As the steam yacht gets under way again, Dove Nest, once the abode of Mrs. Hemans, is seen peering through the woods climbing Wansfell. The poetess ever fondly remembered her sojourn here, and the friends she made among the Lakeland poets. Some of the finest contemporary appreciations, both of personalities and work, came from her pen.

Passing Hen Holme, a spine of rock sticking out into the lake—how the waves from the screw lash and dash against its ledges!—the yacht carries us into open lake again. What a panorama of mountains!

Wansfell rises to the right; beyond is the gap of the pass and Kirkstone fell. Red Screes presents its tamer slope, and looks not half so commanding as less lofty Scandale Pike. The long ridge of Fairfield, its ghylls raw with floods and winter storms, comes next, standing above Rydal park. Along this group, a century ago, wild red deer used to range; there was a herd on the Ullswater fells, as now, and also in the wildernesses about Eskdale and Ennerdale. The long slope bending downward to Nab Scar is Great Rigg. You can see only the head of the precipitous Scar, for the bracken-covered heights of Loughrigg climb to the skyline. At square with our course are the Langdale Pikes, their strange knotty summits showing up finely.

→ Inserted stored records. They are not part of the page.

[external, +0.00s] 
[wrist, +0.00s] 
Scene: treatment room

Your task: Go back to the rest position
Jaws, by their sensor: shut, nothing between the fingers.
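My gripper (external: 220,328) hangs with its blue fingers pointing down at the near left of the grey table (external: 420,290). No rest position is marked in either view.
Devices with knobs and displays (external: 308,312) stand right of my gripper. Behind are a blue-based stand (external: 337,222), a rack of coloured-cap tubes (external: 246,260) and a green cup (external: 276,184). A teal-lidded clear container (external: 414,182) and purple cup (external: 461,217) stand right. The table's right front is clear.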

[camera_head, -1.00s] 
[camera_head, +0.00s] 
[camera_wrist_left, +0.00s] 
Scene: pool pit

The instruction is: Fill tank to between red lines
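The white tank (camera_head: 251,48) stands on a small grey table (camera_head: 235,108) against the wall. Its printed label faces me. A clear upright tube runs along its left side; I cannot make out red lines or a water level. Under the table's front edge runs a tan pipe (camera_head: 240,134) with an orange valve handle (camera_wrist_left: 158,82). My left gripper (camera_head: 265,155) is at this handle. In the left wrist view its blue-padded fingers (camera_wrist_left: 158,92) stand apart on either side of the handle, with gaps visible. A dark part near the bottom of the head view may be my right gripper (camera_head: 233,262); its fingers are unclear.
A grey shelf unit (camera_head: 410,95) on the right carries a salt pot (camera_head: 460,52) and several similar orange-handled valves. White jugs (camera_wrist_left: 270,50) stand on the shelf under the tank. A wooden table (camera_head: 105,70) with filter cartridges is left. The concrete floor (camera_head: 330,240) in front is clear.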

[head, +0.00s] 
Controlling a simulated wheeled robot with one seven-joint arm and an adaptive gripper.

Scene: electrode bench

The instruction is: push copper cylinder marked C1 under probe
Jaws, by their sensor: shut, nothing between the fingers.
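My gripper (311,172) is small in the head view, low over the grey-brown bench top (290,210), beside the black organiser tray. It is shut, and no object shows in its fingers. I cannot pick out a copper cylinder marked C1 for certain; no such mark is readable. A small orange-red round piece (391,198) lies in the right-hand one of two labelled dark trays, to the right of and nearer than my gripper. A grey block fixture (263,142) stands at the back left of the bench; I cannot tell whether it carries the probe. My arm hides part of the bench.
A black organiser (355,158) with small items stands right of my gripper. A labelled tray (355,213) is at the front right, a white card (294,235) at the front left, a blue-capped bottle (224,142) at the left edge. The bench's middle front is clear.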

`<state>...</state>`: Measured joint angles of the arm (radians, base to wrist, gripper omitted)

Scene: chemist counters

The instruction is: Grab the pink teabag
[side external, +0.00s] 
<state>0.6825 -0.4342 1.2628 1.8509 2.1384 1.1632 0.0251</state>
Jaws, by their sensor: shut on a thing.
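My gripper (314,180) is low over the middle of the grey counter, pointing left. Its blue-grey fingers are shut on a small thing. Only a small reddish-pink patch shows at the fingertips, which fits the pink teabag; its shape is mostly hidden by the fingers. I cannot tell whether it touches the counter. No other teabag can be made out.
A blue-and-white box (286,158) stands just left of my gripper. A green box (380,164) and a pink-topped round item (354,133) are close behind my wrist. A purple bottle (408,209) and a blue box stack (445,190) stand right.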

Great Gable peeps from beyond Borrowdale; Great End, Scawfell Pike, and Scawfell glance through gaps in the rugged chain stretching from Bowfell to Wrynose pass. The country beneath these is the famous Langdales, land of tarns and ghylls, crags and screes. From Wetherlam westward is the Coniston range, haunt of the raven and other wild birds. The head of Windermere is particularly glorious: fir-crowned Fisher Crag sets off the levels where Brathay and Rothay sloom into the lake. The sharp spire of St. Katharine’s, according to Mrs. Hemans, was foundationed for a square tower. Ambleside creeps in rows and terraces up Wansfell, but the grey stone is harmonious and the red ridge-tiles at this distance invisible. To the left Fox Howe stands on its sentry-hill; the views from its lawns are fine: to northward into the heart of the mountains, and the wild forest of Rydal; southerly, green lowland and the silvern mass of Windermere right down to where islands close the view. The level next the river-mouth was at one time a Roman camp, but nothing to prove its name has yet been discovered. Medals and coins are sometimes, after heavy floods, cast up out of the mere. The Rothay was diverted somewhat by the camp builders, that the rectangle they favoured might be preserved. The camp was doubtless used as a caravansery for the traffic between Brougham on the Eamont and the seaport of Ravenglass. Both places are, if mountain roads have not altered for the worse, a good day’s journey away: one over the lofty passes of Wrynose and Hard Knott, the other over the elevated road along High Street. Cultivation has robbed the earthwork of distinctness, but enough remains to show dimly its angles and extent.

WINDERMERE AND LANGDALE PIKES, FROM LOWWOOD

Now the quiet rumble of the screw stops; the yacht sails smoothly and accurately to her berth. Outside the pier a concourse of conveyances is in waiting, and we see our fellow passengers melt away by common ’bus or lordly pair to their respective destinations. The water here is crowded with craft, but there is not the terrible congestion we saw at Bowness bay. A long curve of shingle is open to the public, and forms a favourite promenade.

CHAPTER III
BY WORDSWORTH’S ROTHAY

Even during the height of summer there are dull days sometimes, when dense clouds simply stifle the dales in gloom. This is the more tantalising when one is at Ambleside in the midst of the beauties of Lakeland.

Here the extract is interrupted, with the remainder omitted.